_SHORT PROBLEM:_
Reproduce the records below exactly, leaving out any pictures.

Robot task records
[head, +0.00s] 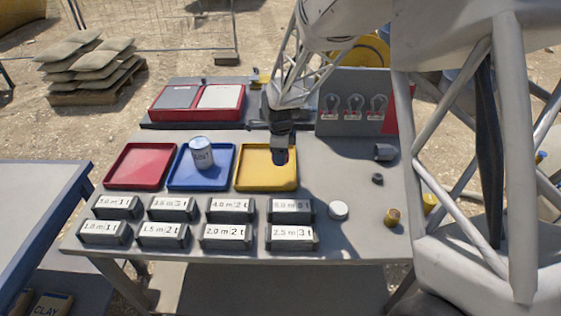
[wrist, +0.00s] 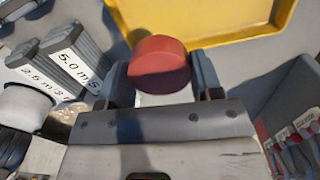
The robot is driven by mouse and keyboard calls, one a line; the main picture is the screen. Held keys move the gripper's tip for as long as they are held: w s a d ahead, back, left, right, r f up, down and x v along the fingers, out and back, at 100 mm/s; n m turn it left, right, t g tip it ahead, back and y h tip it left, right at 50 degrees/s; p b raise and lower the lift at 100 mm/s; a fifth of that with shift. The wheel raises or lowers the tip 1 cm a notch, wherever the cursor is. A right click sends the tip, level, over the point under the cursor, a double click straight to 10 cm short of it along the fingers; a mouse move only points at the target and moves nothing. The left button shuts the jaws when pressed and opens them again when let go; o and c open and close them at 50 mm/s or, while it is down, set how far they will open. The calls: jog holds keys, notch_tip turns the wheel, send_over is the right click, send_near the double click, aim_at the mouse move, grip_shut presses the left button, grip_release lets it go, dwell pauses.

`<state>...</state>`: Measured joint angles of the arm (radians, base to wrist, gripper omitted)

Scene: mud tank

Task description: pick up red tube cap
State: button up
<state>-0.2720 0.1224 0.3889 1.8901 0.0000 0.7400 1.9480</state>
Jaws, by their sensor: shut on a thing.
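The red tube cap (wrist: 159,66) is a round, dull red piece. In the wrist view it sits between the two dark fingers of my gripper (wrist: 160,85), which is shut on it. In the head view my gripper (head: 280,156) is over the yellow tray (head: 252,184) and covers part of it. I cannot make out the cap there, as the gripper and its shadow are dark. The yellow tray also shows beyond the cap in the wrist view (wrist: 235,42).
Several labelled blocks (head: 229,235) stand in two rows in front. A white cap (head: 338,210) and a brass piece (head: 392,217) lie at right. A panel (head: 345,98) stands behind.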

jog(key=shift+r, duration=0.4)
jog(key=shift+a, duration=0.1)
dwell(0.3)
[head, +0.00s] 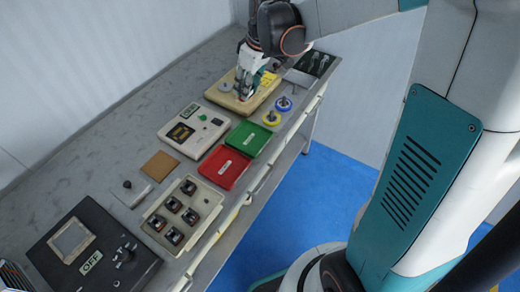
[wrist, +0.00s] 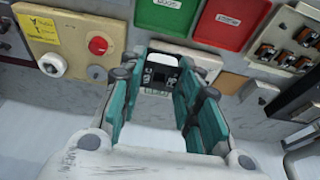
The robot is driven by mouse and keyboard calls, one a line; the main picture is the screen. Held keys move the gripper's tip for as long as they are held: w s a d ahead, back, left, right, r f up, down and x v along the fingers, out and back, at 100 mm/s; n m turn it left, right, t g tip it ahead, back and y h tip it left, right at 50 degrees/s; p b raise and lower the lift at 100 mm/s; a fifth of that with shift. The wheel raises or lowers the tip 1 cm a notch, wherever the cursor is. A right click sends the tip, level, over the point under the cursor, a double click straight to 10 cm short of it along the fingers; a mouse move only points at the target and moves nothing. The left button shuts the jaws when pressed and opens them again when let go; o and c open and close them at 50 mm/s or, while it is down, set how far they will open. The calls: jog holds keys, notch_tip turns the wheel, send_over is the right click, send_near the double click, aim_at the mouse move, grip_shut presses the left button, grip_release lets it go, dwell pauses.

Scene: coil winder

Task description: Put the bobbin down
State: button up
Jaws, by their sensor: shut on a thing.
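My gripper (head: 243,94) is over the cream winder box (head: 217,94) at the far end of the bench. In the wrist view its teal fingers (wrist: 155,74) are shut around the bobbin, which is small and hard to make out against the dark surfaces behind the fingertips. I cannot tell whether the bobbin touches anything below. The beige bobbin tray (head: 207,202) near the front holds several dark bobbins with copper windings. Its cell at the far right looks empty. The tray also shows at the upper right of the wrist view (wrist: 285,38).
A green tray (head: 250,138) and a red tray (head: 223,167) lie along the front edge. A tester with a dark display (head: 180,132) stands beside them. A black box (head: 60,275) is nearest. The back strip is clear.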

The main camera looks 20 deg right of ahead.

_FINISHED EXERCISE:_
[head, +0.00s] 
[wrist, +0.00s] 
The robot is driven by mouse and keyboard calls, one a line; the main picture is the screen. Held keys move the gripper's tip for as long as they are held: w s a d ahead, back, left, right, r f up, down and x v along the fingers, out and back, at 100 mm/s; n m turn it left, right, t g tip it ahead, back and y h tip it left, right at 50 degrees/s; p b raise and lower the lift at 100 mm/s; a fifth of that with shift. The wheel raises or lowers the tip 1 cm a notch, wherever the cursor is. A right click sends the tip, level, over the point under the cursor, a double click straight to 10 cm short of it along the fingers; a mouse move only points at the target and moves nothing. The left button shuts the jaws when pressed and opens them again when let go; o and c open and close them at 50 mm/s or, while it is down, set how far they will open. The calls: jog holds keys, notch_tip turns the wheel, send_over is the right click, send_near the double click, aim_at the mouse move, grip_shut presses the left button, grip_release lets it go, dwell pauses.

`<state>...</state>`: Measured joint angles of the arm (radians, base to wrist, gripper omitted)

Scene: mud tank

Task description: pick up red tube cap
State: button up
<state>-0.2720 0.1224 0.3889 1.8901 0.0000 0.7400 1.9480</state>
Jaws, by their sensor: shut on a thing.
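The red tube cap (wrist: 159,66) is a round, dull red piece. In the wrist view it sits between the two dark fingers of my gripper (wrist: 160,85), which is shut on it. In the head view my gripper (head: 280,156) is over the yellow tray (head: 252,184) and covers part of it. I cannot make out the cap there, as the gripper and its shadow are dark. The yellow tray also shows beyond the cap in the wrist view (wrist: 235,42).
Several labelled blocks (head: 229,235) stand in two rows in front. A white cap (head: 338,210) and a brass piece (head: 392,217) lie at right. A panel (head: 345,98) stands behind.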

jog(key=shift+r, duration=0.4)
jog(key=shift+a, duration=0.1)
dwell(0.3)
[head, +0.00s] 
[wrist, +0.00s] 
The robot is driven by mouse and keyboard calls, one a line; the main picture is the screen. Held keys move the gripper's tip for as long as they are held: w s a d ahead, back, left, right, r f up, down and x v along the fingers, out and back, at 100 mm/s; n m turn it left, right, t g tip it ahead, back and y h tip it left, right at 50 degrees/s; p b raise and lower the lift at 100 mm/s; a fifth of that with shift. The wheel raises or lowers the tip 1 cm a notch, wherever the cursor is. A right click sends the tip, level, over the point under the cursor, a double click straight to 10 cm short of it along the fingers; a mouse move only points at the target and moves nothing. The left button shuts the jaws when pressed and opens them again when let go; o and c open and close them at 50 mm/s or, while it is down, set how far they will open. The calls: jog holds keys, notch_tip turns the wheel, send_over is the right click, send_near the double click, aim_at the mouse move, grip_shut presses the left button, grip_release lets it go, dwell pauses.

Scene: coil winder

Task description: Put the bobbin down
State: button up
Jaws, by their sensor: shut on a thing.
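My gripper (head: 243,94) is over the cream winder box (head: 217,94) at the far end of the bench. In the wrist view its teal fingers (wrist: 155,74) are shut around the bobbin, which is small and hard to make out against the dark surfaces behind the fingertips. I cannot tell whether the bobbin touches anything below. The beige bobbin tray (head: 207,202) near the front holds several dark bobbins with copper windings. Its cell at the far right looks empty. The tray also shows at the upper right of the wrist view (wrist: 285,38).
A green tray (head: 250,138) and a red tray (head: 223,167) lie along the front edge. A tester with a dark display (head: 180,132) stands beside them. A black box (head: 60,275) is nearest. The back strip is clear.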

The main camera looks 20 deg right of ahead.

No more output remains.